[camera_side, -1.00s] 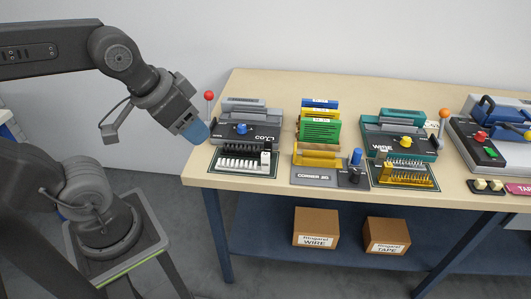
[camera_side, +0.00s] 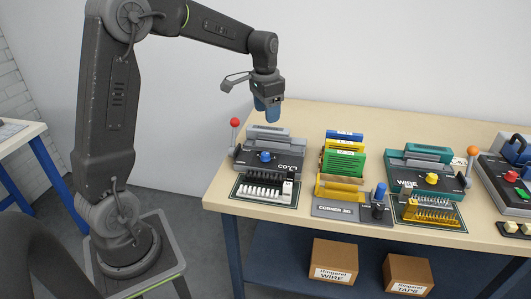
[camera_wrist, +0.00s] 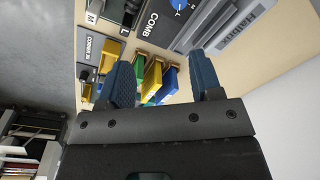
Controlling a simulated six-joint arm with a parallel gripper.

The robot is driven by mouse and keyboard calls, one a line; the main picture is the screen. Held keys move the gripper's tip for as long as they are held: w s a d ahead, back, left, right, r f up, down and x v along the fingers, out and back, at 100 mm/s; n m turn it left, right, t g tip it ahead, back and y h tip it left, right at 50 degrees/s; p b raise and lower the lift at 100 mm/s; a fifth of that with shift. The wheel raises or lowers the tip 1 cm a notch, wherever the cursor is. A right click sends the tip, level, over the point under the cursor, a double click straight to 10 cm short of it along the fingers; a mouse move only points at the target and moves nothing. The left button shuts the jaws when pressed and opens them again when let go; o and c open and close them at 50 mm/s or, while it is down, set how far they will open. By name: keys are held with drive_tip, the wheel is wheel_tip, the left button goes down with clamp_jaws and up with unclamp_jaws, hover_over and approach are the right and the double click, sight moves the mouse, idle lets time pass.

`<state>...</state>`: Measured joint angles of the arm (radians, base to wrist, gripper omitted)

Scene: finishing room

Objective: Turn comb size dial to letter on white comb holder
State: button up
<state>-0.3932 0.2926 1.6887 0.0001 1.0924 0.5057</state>
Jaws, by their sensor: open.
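The dark comb machine (camera_side: 282,165), marked COMB, stands at the table's left, with the blue size dial (camera_side: 265,156) on top. Part of the dial (camera_wrist: 182,5) shows at the wrist view's top edge, with a small M and L by it; its pointer setting is unclear. In front lies the black and white comb holder (camera_side: 265,190) with white teeth. A white block marked M (camera_wrist: 92,17) shows in the wrist view, seemingly at the holder's end. My gripper (camera_side: 267,116) is open and empty above the rear of the machine, apart from the dial; its blue fingers (camera_wrist: 160,65) are spread.
A red-knobbed lever (camera_side: 234,122) rises at the machine's left. To the right stand colored panels (camera_side: 343,160), a corner jig (camera_side: 338,210) with a blue-topped post (camera_side: 380,192), and the green WIRE machine (camera_side: 418,173).

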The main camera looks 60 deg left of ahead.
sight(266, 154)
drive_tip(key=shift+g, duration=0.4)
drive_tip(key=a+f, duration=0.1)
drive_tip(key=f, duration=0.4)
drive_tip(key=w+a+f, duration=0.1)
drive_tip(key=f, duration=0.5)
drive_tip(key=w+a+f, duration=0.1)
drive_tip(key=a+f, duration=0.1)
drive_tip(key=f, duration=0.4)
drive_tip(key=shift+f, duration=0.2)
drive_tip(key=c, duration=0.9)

━━━━━━━━━━

*PROBLEM REQUIREMENTS*: Select all lines in the listing above where the word "joint" appears, and show them.

*WRITTEN RESPONSE*:
Controlling a simulated six-joint arm with a parallel gripper.
`<state>...</state>`: Measured joint angles of the arm (radians, base to wrist, gripper omitted)

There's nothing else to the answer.